Überraschen mag aber, dass sich selbst im Standardwerk zum Widerstand im Deutschen Reich, herausgegeben von Wolfgang Benz, kein Hinweis zum Kärntner Partisanenkampf findet.5 Doch auch in der Wissenschaft gab und gibt es Verunsicherungen hinsichtlich der Beschäftigung mit diesem besonderen Widerstand, wie bereits einer der Pioniere der österreichischen Widerstandsforschung, Karl Stadler, 1966 festgehalten hatte. Er nannte nationale Fragen (Grenzfrage) und weltanschauliche Konflikte (kommunistische Führung der Partisaneneinheiten) als Ursachen für diese Distanz, sowie das Sprachenproblem, welches die Forschung erschwerte. Nach Stadler sollten weder die nationale Frage noch jene nach der weltanschaulichen Ausrichtung ein Hindernis für die Beschäftigung und Bewertung des Kärntner-slowenischen Widerstands darstellen.6 Die Frage der Loyalität lastete bis in die jüngste Gegenwart schwer auf den Schultern der Slowenen.7 Der Vorwurf, sie hätten nicht für ein freies Österreich gekämpft, erweist sich bei näherer Betrachtung als obsolet: Mit dem sogenannten Anschluss 1938 wurde Österreich zunächst zur Ostmark bevor es völlig in seine Donau- und Alpengaue aufgelöst wurde. Nach dem Überfall auf Jugoslawien im April 1941 verschwand auch die (Karawanken-)Grenze im Süden. Eine dezidiert österreichische Perspektive gab es für den Widerstand nicht.8 Andererseits hatte auch der organisierte sozialdemokratische Widerstand nicht für ein freies Österreich sondern explizit für ein antifaschistisches Großdeutschland agiert, ohne dass hier später die Loyalitätsfrage gestellt wurde.

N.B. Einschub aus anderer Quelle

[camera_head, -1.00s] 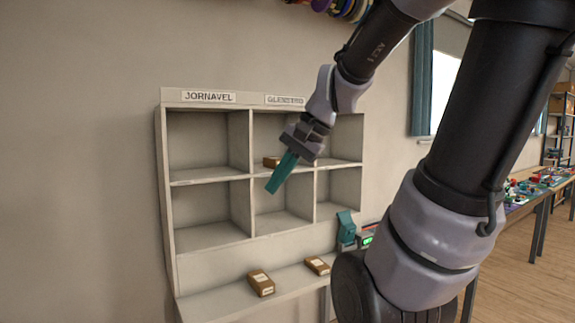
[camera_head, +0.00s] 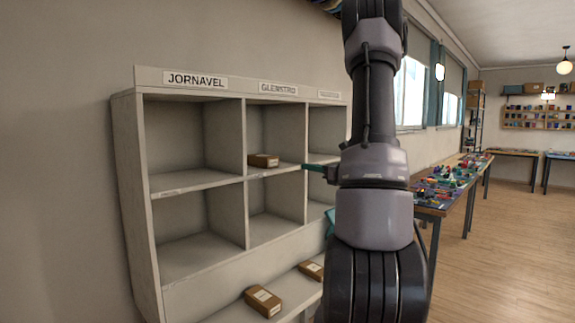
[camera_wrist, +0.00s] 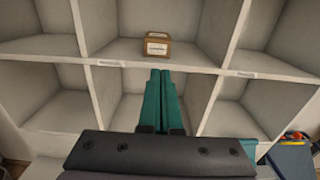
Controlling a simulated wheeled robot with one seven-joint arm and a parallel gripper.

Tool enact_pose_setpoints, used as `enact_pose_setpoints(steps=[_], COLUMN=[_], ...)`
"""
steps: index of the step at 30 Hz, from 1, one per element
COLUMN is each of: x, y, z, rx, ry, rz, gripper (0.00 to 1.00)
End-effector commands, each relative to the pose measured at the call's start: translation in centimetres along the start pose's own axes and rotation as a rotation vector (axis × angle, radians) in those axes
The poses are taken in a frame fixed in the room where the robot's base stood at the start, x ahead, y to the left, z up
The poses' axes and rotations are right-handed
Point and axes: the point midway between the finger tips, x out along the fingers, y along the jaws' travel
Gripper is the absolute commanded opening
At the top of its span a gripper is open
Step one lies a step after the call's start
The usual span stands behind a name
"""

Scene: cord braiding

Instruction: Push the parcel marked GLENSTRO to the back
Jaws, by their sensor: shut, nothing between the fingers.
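A small brown parcel (camera_head: 263,160) sits in the upper middle compartment of the shelf (camera_head: 123,180), under the label GLENSTRO (camera_head: 278,89). It stands near the front edge of that compartment. In the wrist view the parcel (camera_wrist: 157,46) shows a white label too small to read. My gripper (camera_head: 306,167) has teal fingers, shut and empty. In the wrist view its fingertips (camera_wrist: 160,72) are just below and in front of the parcel, apart from it as far as I can tell. My arm hides part of the right column of compartments.
Two more brown parcels, one nearer (camera_head: 263,301) and one farther (camera_head: 311,270), lie on the ledge below the compartments. The other visible compartments look empty. A long table (camera_head: 452,190) with coloured items stands at the right, with open floor beside it.

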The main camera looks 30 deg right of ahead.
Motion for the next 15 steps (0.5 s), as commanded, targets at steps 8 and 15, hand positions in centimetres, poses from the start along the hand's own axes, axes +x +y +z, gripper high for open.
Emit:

Umso erfreulicher ist es, dass sich in den letzten Jahren wiederholt junge Filmemacher und Filmemacherinnen wie Malina Mertlitsch mit diesem Thema auseinander setzen. Erinnert sei bei dieser Gelegenheit auch an den Film von Tobias Kavelar „Partisan“ aus dem Jahr 2005. Es war seine Abschlussarbeit an der Robert Schuman Hochschule in Düsseldorf.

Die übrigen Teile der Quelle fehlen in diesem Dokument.